Questioning The FBI, aka "the government", isn't a capitol offense nor a major infraction of the law, is it? Seems as if The Congress has some work to do here, as with clarifying the law.
See Lysander Spooner's interpretation of the "shall not be questioned" clauses.
No, the first amendment argument put forth by Apple is not one of the more interesting arguments. It (along with the fifth amendment argument they present) is merely pro forma, so that, if needed, they can make some constitutional argument on appeal. Yet it is quite obviously doomed to fail. (If those arguments are correct, then pretty much any governmental mandate that ends up being implemented via software is also unconstitutional, for the exact same reasons. What do you think the likelihood of that is?)

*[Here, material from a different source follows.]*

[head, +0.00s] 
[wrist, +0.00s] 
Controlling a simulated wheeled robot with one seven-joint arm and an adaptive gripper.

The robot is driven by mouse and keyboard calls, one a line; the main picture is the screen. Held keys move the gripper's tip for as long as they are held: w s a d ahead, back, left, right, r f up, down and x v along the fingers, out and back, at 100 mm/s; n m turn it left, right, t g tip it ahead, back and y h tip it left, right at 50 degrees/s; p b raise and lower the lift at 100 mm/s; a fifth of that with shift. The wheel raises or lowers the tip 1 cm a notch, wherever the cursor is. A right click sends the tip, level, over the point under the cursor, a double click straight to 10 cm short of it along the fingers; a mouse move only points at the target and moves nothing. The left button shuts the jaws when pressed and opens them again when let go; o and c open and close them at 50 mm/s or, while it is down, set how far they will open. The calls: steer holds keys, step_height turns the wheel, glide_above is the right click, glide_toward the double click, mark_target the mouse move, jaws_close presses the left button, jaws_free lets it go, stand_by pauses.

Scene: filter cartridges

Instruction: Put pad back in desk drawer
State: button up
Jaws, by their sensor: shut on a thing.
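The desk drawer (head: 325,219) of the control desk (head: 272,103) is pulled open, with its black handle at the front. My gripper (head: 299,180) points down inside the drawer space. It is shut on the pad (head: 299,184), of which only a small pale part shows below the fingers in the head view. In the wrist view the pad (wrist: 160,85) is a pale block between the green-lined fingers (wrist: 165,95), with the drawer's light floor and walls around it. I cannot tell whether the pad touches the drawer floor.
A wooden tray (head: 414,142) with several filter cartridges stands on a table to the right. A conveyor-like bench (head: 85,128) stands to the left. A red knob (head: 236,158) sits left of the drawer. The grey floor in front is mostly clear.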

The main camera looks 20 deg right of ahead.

The real argument put forth by Apple -- and one I think is likely to prevail -- is the argument that the order vastly overreaches the statute. (And that's why they spend all but 3 pages of their response on such.)
Of course, even assuming they prevail, that means nobody should expect a constitutional silver bullet. i.e., it will require ongoing policy and political efforts to prevent the adoption of some new statutory authority for this kind of demand.
Now we know how the French felt under National Socialist occupation (and the Vietnamese under French occupation). Will Apply betray its customers and collaborate with Vichy Amerika?
Who!? Who doesn't want to write the code!?!?
Apple is right, but we have already seen local governments force people to bake cakes.
I think you've hit the nail on the head here. If government can mandate that you bake and sell cakes to people you do not wish to bake and sell cakes to then why can't it tell you you have to build software for it, conscript people off of the streets and force them to dig ditches, make you respect your parents, tell you what time you have to go to bed?
If Apple hadn't screwed up on their implementation of cryptography, we wouldn't be having this discussion because neither the FBI nor Apple could decrypt them. Instead of playing legal games, Apple should "beat the FBI" by fixing their f*cking phones.